Count up the lines in the following listing that hold the word "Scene", then give only that count.

--- begin Entries supplied ---

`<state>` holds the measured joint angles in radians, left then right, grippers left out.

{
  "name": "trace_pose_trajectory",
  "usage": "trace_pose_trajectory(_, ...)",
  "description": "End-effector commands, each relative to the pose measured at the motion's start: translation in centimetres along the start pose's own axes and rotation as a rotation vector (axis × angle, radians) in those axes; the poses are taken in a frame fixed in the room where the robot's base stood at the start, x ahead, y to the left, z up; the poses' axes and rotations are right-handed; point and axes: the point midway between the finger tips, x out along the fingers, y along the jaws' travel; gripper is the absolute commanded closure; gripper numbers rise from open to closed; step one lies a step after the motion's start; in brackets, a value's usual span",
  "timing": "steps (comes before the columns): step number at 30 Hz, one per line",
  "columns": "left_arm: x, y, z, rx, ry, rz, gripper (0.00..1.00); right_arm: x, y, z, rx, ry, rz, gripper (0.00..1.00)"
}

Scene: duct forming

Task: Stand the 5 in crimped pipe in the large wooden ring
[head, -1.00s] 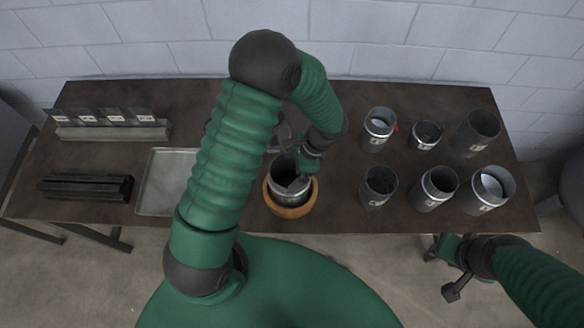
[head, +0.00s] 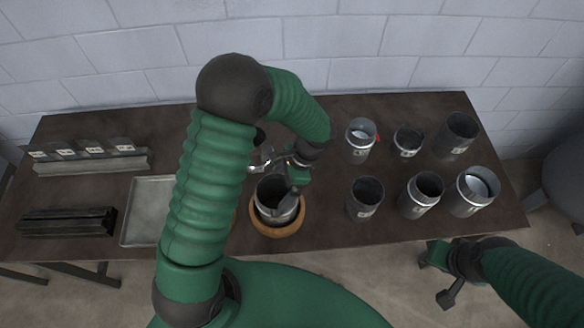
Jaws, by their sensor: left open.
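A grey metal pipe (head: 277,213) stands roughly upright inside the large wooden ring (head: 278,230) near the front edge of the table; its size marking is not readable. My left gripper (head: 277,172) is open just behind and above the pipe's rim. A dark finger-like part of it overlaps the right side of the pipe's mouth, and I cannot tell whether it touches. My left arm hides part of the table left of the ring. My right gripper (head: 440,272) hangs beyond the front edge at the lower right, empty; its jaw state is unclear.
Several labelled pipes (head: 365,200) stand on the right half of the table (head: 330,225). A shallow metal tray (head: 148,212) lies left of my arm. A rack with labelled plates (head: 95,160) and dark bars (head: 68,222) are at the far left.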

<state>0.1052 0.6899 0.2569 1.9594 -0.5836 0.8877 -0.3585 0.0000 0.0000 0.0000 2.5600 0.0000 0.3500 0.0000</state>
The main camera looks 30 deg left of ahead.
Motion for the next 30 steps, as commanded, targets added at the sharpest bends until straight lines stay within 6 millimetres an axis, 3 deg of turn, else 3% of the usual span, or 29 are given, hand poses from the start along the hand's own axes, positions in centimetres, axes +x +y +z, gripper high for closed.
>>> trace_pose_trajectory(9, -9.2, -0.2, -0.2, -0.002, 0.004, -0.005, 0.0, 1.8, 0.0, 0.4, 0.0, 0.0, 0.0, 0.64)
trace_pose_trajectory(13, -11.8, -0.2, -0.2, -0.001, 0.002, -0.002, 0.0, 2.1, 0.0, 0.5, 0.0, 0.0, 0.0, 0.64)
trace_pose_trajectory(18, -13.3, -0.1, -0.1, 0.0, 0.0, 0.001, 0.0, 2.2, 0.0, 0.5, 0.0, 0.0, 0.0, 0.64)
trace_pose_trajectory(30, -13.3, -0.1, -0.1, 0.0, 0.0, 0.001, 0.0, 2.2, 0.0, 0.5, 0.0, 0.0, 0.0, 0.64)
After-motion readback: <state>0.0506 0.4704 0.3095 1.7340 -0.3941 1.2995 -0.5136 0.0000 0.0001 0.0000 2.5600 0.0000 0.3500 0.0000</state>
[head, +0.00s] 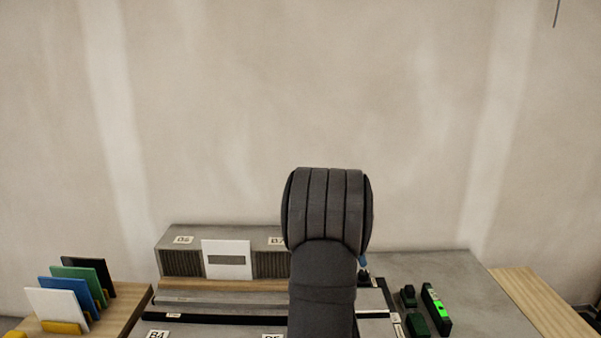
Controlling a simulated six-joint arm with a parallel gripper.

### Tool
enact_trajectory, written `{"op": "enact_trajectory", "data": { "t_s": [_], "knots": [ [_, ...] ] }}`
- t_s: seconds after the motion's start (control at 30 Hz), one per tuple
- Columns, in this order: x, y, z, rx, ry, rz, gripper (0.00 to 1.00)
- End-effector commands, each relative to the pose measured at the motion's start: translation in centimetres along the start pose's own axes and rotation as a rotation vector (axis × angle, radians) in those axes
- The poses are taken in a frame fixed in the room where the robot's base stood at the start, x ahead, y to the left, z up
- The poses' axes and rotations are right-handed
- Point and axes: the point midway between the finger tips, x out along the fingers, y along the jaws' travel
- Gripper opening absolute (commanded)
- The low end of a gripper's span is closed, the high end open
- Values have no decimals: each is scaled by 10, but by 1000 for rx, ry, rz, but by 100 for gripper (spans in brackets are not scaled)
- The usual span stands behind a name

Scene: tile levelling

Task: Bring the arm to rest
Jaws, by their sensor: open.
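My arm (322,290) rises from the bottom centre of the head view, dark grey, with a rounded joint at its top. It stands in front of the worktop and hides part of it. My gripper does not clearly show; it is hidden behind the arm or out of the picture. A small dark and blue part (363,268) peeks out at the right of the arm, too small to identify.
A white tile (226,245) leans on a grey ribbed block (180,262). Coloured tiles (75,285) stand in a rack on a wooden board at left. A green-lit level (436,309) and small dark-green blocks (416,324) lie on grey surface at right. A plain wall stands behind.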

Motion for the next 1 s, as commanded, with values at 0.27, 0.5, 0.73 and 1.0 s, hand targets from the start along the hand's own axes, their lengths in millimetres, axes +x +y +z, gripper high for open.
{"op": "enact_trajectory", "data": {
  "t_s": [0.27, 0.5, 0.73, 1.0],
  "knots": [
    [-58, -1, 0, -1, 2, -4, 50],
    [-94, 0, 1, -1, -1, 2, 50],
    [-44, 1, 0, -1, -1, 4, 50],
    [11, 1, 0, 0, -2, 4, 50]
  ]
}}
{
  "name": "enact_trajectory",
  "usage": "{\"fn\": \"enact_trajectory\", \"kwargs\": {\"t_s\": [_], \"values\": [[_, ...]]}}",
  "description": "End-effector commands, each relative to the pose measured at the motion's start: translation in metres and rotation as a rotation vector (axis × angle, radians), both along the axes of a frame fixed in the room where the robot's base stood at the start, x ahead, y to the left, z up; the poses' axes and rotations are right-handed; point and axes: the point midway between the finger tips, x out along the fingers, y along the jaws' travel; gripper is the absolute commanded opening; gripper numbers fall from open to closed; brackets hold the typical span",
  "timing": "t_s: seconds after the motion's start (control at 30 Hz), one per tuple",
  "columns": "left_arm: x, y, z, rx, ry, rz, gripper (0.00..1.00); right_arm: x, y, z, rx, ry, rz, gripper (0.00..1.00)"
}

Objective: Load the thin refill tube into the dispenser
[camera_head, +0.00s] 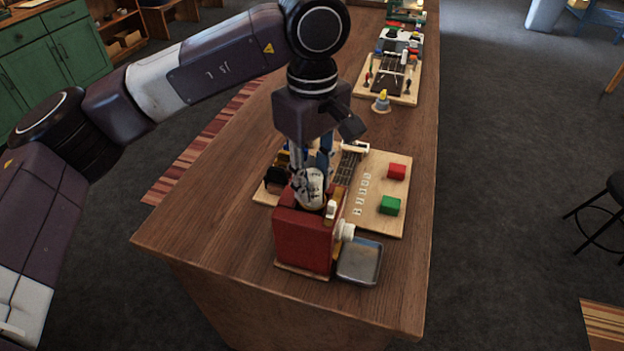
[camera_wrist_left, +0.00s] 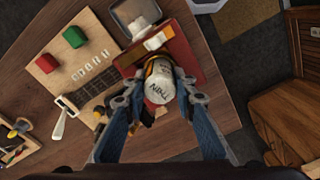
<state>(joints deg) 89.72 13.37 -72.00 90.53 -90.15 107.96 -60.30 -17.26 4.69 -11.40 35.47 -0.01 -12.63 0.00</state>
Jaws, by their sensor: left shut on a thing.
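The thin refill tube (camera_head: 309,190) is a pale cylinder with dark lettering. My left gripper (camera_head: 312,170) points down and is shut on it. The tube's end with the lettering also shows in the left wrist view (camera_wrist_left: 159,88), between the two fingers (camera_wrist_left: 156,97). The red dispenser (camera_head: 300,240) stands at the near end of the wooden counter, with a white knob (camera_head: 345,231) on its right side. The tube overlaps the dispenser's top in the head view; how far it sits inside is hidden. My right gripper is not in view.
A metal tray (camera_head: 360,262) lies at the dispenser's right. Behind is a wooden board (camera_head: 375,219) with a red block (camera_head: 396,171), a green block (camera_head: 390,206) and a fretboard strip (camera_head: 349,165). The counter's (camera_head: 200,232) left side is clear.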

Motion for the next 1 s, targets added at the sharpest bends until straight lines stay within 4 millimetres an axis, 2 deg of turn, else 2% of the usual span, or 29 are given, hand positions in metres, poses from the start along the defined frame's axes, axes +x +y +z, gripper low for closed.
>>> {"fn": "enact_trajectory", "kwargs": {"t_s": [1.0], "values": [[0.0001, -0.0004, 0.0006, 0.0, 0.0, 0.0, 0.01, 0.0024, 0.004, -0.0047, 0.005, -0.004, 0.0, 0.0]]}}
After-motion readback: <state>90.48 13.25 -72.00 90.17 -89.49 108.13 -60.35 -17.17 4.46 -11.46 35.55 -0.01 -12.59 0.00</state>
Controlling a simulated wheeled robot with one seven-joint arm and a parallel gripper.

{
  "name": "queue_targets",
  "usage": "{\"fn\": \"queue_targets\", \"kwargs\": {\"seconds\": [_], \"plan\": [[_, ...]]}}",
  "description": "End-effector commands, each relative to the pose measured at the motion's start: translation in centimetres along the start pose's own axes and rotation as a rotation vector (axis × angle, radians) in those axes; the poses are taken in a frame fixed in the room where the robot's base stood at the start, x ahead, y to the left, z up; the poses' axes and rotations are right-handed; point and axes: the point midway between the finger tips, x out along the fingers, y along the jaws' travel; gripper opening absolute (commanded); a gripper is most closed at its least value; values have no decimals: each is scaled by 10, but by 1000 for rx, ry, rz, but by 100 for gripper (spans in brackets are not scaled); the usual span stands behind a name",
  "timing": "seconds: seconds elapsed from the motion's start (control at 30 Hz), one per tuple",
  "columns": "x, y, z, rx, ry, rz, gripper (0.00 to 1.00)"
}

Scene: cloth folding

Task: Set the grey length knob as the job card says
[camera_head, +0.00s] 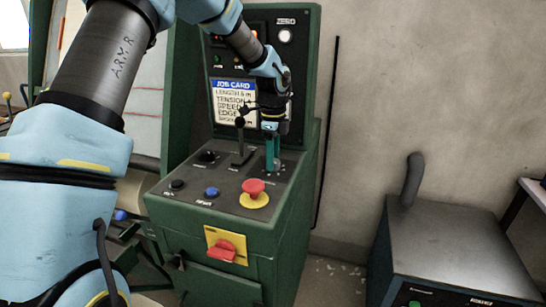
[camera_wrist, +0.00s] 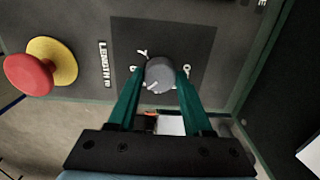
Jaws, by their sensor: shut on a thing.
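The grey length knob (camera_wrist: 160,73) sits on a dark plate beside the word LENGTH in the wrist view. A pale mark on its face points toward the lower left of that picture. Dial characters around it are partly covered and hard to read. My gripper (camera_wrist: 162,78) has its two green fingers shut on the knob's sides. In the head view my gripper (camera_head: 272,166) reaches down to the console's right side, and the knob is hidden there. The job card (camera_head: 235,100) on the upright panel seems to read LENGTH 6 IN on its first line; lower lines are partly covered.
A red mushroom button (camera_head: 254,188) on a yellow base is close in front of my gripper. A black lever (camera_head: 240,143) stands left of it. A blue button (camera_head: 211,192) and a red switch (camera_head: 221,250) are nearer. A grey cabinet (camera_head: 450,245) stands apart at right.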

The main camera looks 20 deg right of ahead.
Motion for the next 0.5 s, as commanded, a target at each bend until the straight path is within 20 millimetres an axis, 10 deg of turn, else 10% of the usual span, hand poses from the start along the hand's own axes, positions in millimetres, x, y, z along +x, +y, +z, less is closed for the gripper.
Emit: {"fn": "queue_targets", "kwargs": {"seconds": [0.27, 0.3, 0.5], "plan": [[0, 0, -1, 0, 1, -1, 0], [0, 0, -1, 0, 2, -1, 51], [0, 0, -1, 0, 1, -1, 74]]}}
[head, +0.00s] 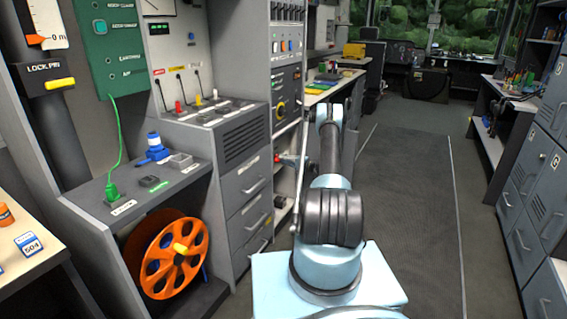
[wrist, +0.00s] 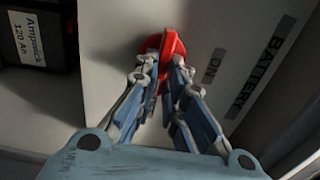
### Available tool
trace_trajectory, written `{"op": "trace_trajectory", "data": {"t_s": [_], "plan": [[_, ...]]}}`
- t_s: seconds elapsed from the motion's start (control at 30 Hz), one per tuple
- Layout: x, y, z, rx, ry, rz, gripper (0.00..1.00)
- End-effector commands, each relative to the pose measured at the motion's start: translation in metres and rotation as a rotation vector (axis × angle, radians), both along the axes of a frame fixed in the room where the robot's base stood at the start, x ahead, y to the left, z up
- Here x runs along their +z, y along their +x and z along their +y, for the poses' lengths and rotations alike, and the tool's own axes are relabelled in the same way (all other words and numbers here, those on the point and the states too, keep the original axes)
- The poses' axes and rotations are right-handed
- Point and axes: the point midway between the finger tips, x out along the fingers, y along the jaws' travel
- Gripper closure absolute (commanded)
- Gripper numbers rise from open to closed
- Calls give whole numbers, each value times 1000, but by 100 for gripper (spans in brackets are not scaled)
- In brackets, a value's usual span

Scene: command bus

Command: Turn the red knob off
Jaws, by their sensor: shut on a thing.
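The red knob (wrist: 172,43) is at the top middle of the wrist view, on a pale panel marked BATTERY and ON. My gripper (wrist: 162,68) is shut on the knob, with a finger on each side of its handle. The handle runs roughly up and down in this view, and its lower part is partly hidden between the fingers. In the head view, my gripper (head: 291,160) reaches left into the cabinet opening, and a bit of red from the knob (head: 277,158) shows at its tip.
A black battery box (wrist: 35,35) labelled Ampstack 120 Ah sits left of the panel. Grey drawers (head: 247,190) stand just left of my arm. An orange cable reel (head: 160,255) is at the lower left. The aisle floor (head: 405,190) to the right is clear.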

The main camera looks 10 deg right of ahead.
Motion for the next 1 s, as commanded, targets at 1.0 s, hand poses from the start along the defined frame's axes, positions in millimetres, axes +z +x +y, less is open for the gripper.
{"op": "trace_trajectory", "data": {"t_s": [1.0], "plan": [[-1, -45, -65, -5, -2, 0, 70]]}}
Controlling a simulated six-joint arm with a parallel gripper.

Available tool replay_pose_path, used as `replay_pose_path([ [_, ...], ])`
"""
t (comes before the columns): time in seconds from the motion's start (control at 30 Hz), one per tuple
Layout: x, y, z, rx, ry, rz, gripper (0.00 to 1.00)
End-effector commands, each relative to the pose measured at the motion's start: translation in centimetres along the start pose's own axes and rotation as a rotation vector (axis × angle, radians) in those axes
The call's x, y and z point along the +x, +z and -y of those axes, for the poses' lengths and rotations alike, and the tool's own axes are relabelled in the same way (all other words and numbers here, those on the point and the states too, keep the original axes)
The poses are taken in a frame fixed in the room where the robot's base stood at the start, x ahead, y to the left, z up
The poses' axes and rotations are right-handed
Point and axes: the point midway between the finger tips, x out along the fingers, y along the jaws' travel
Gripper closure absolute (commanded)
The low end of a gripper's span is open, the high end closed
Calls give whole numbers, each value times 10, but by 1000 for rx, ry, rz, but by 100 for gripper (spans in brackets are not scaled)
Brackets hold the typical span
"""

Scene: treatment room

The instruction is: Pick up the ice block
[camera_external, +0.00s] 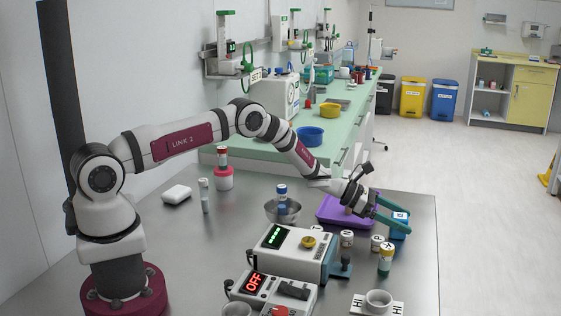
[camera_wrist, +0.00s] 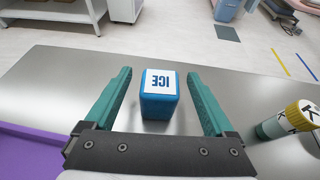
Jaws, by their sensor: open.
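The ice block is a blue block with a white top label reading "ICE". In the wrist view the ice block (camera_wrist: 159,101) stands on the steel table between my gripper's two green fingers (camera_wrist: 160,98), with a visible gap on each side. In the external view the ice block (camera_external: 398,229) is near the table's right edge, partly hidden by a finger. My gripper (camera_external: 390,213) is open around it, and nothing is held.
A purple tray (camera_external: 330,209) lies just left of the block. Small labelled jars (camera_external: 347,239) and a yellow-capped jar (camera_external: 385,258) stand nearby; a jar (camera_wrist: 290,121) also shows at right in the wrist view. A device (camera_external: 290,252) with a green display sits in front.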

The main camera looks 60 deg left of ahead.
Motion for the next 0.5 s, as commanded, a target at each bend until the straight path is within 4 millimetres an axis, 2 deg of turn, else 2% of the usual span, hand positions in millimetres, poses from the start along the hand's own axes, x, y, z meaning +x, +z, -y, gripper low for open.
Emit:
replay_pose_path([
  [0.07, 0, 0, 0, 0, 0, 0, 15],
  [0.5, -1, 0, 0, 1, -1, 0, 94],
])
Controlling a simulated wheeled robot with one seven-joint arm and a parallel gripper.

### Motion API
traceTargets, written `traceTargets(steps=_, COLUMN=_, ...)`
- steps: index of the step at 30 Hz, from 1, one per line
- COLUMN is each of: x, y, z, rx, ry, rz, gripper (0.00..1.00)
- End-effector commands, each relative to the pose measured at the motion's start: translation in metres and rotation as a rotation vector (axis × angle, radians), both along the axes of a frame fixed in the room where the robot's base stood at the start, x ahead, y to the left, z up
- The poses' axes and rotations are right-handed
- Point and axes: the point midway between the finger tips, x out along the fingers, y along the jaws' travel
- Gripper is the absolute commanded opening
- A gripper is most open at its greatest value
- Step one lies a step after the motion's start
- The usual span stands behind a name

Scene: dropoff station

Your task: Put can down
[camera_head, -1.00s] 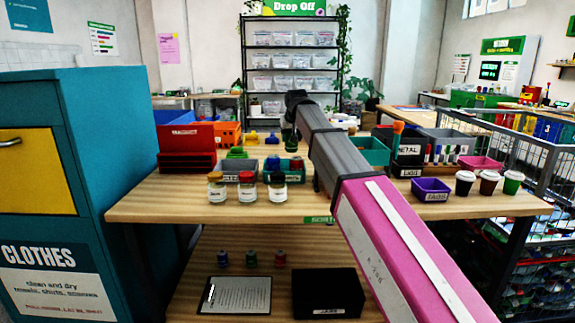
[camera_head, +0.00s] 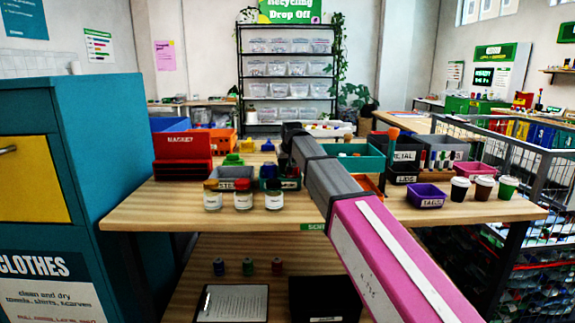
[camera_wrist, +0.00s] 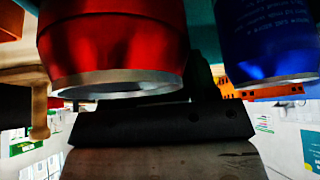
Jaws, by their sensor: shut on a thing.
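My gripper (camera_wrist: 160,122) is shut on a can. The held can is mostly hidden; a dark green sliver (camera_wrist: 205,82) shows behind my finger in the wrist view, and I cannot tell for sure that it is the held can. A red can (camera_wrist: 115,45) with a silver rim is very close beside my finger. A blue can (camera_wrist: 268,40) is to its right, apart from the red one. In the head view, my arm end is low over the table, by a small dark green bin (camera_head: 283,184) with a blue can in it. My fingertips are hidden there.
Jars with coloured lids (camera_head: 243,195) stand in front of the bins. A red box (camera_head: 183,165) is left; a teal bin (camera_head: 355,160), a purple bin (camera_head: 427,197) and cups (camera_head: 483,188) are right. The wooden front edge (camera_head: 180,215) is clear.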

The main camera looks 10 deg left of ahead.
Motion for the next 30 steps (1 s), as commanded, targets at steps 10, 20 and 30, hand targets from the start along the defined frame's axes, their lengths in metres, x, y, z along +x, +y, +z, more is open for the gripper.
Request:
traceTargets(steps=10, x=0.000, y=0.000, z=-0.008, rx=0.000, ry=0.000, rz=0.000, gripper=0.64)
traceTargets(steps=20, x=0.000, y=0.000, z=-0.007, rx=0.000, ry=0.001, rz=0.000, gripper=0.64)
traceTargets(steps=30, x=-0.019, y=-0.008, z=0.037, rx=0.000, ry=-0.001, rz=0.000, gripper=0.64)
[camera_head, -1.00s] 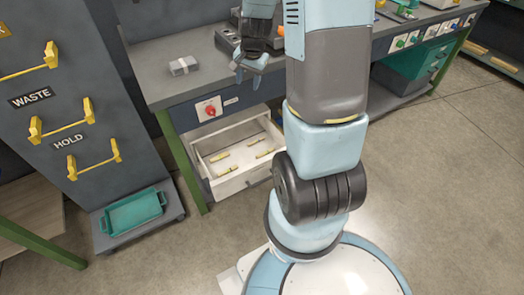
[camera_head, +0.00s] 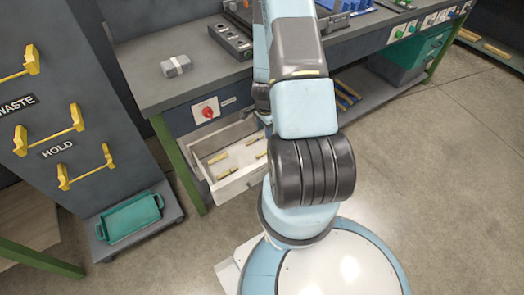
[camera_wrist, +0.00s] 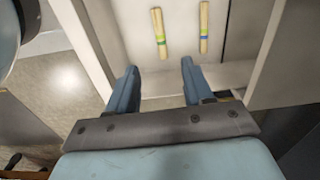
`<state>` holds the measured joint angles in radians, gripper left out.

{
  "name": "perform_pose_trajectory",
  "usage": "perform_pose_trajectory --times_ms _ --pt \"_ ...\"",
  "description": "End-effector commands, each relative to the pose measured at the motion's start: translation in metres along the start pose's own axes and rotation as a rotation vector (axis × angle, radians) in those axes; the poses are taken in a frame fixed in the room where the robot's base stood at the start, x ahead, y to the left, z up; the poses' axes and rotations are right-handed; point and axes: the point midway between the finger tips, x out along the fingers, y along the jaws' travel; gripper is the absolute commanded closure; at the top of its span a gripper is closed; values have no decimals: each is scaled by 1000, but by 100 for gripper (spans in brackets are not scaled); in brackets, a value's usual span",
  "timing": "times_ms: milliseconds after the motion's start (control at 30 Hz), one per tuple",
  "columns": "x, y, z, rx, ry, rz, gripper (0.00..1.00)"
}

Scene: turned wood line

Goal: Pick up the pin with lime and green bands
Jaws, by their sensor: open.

--- end Entries supplied ---

→ Response:
7